Symbolism, Imagery, Allegory
As you might imagine, the idea of a border would be an important one for a writer who had been unceremoniously kicked over one. It's true for Kundera and for some of his other dissident or roaming characters.
Jan, in particular, thinks about what it means to cross the border, but only partially because he's about to move to the United States. He thinks about it because he's aging and he's had a lot of, uh, experiences: "When things are repeated, they lose a fraction of their meaning. Or more exactly, they lose, drop by drop, the vital strength that gives them their illusory meaning.
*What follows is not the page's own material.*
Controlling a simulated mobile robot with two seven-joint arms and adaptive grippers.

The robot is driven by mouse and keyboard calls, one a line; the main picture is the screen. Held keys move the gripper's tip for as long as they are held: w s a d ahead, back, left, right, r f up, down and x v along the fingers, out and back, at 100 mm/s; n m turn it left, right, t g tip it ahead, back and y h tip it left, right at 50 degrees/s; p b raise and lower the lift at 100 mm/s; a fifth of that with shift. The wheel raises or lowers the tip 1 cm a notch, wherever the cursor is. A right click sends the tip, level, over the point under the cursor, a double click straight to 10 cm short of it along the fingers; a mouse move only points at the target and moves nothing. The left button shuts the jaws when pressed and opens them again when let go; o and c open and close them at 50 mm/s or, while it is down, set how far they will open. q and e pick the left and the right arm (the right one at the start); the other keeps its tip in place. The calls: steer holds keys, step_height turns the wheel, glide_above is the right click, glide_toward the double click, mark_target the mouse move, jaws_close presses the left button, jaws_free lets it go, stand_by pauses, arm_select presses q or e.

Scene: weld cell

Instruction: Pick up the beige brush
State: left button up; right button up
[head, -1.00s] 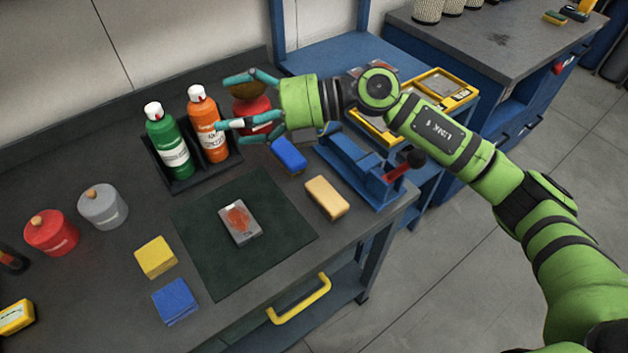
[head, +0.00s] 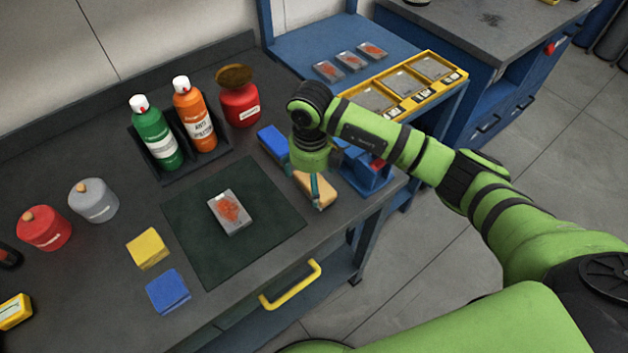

For Jan, therefore, the border is the maximum acceptable doses of repetitions" (VII.11.3).
Well, that certainly explains Jan's weariness with his old pick-up lines and his old sexual habits. But Kundera says that this isn't a full explication of the border image. For one thing, it's not an exact point in a person's life—it's more of a moving target. And it's more serious: "It takes so little, so infinitely little, for someone to find himself on the other side of the border, where everything—love, convictions, faith, history—no longer has meaning" (VII.6.5).
The border is right there with us, all the time, just waiting for our little toe to cross it. But what exactly is this border? If you're thinking death, you wouldn't be wrong, though it's a little more than that. It's a place where nothing you value in your life has meaning any longer. Where existence becomes absurd. So death it may be, but don't make the mistake of thinking that you have to be dead to be on the other side of it.